Spent any time in Brooklyn? If so, when and where? Share with us your experiences, impressions, etc.
Favorite Brooklyn poet(s), dead and/or alive?
Oh, that’s hard to narrow down. Can I make a list?
Rickey Laurentiis is an OF COURSE. Nobody’s talking about Marianne Moore enough. I love Monica Ferrell. Nicole Sealey is a special brand of genius. John Murillo is my brother in the word. I really do think D. Nurkse’s work is underrated. Who doesn’t want to marry Dorothea Lasky? Whitman’s pretty cool.
Last awesome book(s)/poem(s) you read?
I’m sort of behind because I’ve been tinkering with a website and a tenure file more than I’ve been reading. When I left off, here’s what I loved:
Hello the Roses
To Anacreon in Heaven
Large White House Speaking
The Most Natural Thing
As Long as Trees Last
The Rose of January
Lisa Russ Spaar
The Vital System
The Glacier’s Wake
Nicole Terez Dutton
If One of Us Should Fall
Michael Tod Edgerton
Dear Weather Ghost
Hemming the Water
The Stick Soldiers
If I Should Say I Have Hope
The Green-go Turn of Telling
The Hundred Grasses
Debts & Lessons
You Are Not Dead
Man Vs. Sky
So embarrassing, I know. I really should be more responsible, but sometimes, I get clouded by things other than what really matters.

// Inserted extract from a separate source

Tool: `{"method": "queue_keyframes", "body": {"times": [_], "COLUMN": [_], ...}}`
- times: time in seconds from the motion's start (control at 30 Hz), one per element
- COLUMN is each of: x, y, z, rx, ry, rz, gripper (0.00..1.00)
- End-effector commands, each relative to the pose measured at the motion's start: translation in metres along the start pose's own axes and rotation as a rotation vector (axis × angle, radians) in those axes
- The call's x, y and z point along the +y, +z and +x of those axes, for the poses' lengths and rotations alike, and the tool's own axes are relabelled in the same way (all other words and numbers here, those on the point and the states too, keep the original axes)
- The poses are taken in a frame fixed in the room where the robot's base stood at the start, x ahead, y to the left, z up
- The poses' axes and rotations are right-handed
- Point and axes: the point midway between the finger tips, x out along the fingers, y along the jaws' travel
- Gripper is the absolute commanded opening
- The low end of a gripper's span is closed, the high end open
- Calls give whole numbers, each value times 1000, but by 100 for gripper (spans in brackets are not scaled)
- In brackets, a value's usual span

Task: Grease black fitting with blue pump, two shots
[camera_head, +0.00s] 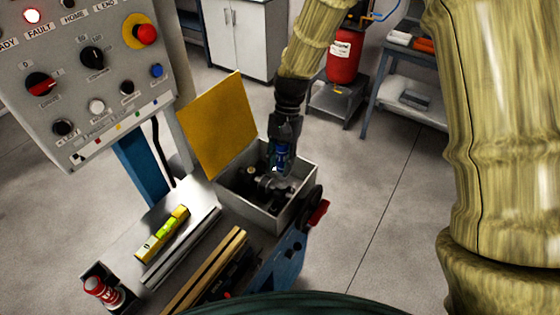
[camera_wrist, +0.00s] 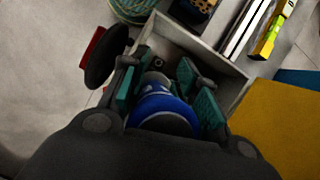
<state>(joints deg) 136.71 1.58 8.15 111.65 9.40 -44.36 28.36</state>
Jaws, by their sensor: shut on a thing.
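My gripper (camera_head: 284,152) is at the open grey box (camera_head: 295,208), reaching down into it. In the wrist view my gripper (camera_wrist: 168,98) is shut on the blue pump (camera_wrist: 162,104), whose blue body sits between the green finger pads. Dark parts lie in the box below the pump (camera_head: 281,160). I cannot tell which of them is the black fitting, or whether the pump touches it. The pump's lower end is hidden.
The box's yellow lid (camera_head: 216,125) stands open on its left. A control panel (camera_head: 85,75) with buttons stands at upper left.

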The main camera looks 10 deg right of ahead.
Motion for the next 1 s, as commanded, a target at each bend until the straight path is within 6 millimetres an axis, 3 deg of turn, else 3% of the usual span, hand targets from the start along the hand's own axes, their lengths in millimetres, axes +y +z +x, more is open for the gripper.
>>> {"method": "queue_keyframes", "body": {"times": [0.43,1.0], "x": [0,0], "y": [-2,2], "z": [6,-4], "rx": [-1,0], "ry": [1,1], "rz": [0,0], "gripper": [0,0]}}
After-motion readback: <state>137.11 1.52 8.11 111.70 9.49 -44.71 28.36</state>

I have a lot of catching up to do.
Fill in the blanks in these lines by Whitman:
I celebrate hair and sing to my hair,
And what I run my fingers through you should run your
For every need in me is as good as a touch from you.
If you have time, write a nine-line poem using these end-words (in whatever order) from Jay Z’s “Brooklyn Go Hard”: father, Dodger, jack, rob, sin, pen, love, Brooklyn, Biggie.
Now that I have authored my tender Father
As if his love
For me seemed a sin,
I turn to the actual awful dodger,
The me who carried a pen
With him on trips to Brooklyn,
And finally begin to see what I said was no biggie:
All those raw Bed-Stuy nights I spent with every Rob,
I lack meter and rhyme, lack what led me to every Jack.
It gives me yet another chance to point out that I keep getting invited to every borough but the Bronx.